#### Given data
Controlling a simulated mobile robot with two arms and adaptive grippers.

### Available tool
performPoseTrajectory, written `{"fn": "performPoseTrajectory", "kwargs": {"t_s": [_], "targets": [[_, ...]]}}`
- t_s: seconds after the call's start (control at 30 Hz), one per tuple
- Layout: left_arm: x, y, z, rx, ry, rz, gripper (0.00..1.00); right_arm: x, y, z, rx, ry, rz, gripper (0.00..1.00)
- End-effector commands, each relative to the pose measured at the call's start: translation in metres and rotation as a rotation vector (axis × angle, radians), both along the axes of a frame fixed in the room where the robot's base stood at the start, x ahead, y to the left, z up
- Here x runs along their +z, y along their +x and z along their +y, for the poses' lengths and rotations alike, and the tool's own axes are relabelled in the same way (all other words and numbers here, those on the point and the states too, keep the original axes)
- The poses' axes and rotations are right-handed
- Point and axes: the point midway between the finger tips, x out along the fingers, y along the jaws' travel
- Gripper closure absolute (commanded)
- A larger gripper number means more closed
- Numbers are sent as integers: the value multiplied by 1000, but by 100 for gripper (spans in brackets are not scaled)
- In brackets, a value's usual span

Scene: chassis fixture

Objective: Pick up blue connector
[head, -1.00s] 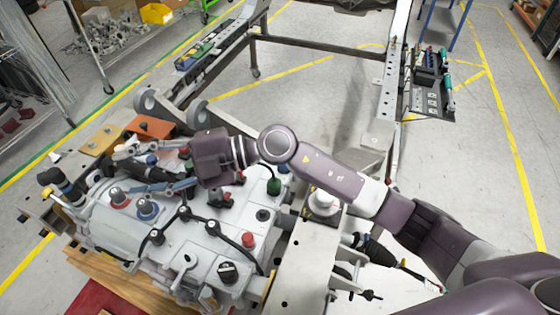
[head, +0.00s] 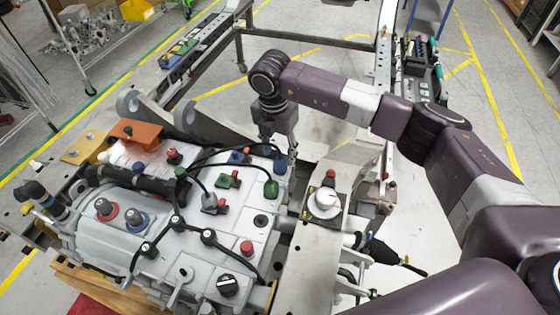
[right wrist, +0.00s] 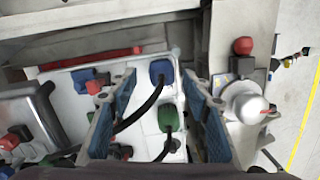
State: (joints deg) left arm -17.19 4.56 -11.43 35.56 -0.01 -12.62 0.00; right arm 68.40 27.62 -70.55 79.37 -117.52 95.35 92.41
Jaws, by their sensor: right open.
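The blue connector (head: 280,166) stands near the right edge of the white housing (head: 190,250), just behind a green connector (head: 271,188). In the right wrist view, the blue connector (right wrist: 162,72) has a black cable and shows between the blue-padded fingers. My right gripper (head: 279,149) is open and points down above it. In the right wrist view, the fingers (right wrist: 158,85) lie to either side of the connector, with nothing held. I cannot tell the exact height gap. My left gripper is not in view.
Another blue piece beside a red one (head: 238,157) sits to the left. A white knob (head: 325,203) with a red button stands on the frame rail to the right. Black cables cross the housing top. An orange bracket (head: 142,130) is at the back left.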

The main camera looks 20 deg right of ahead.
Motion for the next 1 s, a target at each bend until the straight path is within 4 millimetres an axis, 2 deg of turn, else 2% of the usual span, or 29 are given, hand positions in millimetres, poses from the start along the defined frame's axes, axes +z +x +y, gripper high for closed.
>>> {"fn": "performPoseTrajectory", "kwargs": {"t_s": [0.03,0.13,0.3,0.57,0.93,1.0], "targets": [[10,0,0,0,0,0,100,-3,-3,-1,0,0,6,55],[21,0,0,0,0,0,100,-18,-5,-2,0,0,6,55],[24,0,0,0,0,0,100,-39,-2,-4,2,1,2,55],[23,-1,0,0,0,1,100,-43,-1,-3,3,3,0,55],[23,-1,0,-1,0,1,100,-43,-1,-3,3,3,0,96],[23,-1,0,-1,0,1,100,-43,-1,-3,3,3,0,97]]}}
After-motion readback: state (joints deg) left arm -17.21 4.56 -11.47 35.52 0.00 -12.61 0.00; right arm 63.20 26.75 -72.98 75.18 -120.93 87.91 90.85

#### Task statement
Copy all lines of the listing above that contain the string "each".

#### Task output
- End-effector commands, each relative to the pose measured at the call's start: translation in metres and rotation as a rotation vector (axis × angle, radians), both along the axes of a frame fixed in the room where the robot's base stood at the start, x ahead, y to the left, z up
Motion for the next 1 s, a target at each bend until the straight path is within 4 millimetres an axis, 2 deg of turn, else 2% of the usual span, or 29 are given, hand positions in millimetres, poses from the start along the defined frame's axes, axes +z +x +y, gripper high for closed.

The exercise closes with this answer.